The AMD Chevelle project is getting closer and closer to being finished. Craig Hopkins and his crew (Aaron Hopkins, Caesar Brecino, and Chris Dyer) at C. Hopkins Rod & Custom in Commerce, Georgia, have been doing an excellent job bringing the original 1967 SS396 Chevelle back from the scrap pile. In this installment, Craig is going to show the proper places to apply seam sealer for a factory-original appearance.
Seam sealing is a necessary step to prevent premature rusting of body panels. Most of the areas that get seam-sealed are where two body panels come together and get welded. Even though they are welded areas, it's just a bunch of spot welds instead of a fully welded joint. That means if left unsealed, water can penetrate the overlapping pieces of steel and sit there, turning into iron oxide—what's commonly known as rust. We despise rust and would prefer it not to show up on the Auto Metal Direct Chevelle. Craig will be seam-sealing all the areas just like the factory did back in 1966.

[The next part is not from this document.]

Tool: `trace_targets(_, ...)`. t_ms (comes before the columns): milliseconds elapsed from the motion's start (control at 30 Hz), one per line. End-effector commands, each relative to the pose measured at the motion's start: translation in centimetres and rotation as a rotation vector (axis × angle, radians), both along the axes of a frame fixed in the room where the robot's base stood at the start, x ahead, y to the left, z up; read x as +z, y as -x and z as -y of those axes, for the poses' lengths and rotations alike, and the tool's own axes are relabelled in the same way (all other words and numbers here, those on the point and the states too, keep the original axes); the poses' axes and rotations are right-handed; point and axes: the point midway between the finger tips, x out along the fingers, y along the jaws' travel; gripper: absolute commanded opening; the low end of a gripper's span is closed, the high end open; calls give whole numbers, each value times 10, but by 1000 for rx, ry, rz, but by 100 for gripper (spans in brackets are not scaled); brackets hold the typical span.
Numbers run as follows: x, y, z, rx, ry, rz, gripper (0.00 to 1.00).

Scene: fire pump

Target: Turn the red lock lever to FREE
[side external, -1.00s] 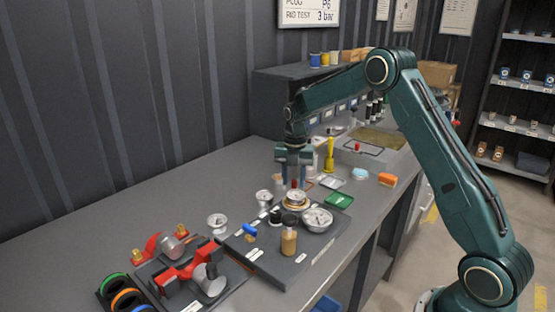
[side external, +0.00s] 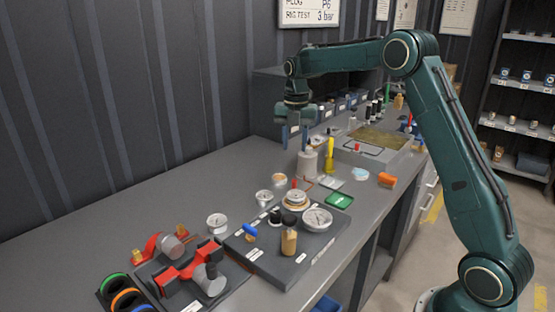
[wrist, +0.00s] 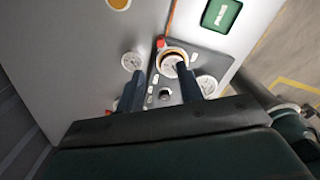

If you've missed the previous stories, let us catch you up. The first installment showed how to properly strip the car down to a bare skeleton in preparation for all the new AMD sheetmetal. The second story showed new floor, quarters, roof, and other panels from AMD being welded in place. The third installment showed the proper procedure to re-skin a door with AMD's GM-licensed door skin. The fourth talked about blocking out the newly installed AMD sheetmetal to get it nice and straight.
Like we have mentioned in the other stories, the idea of this project is to show you how to take a worn-out muscle car and transform it into an assembly-line-fresh piece. The work on this car was pretty extensive, so think of this as a worst-case-scenario build.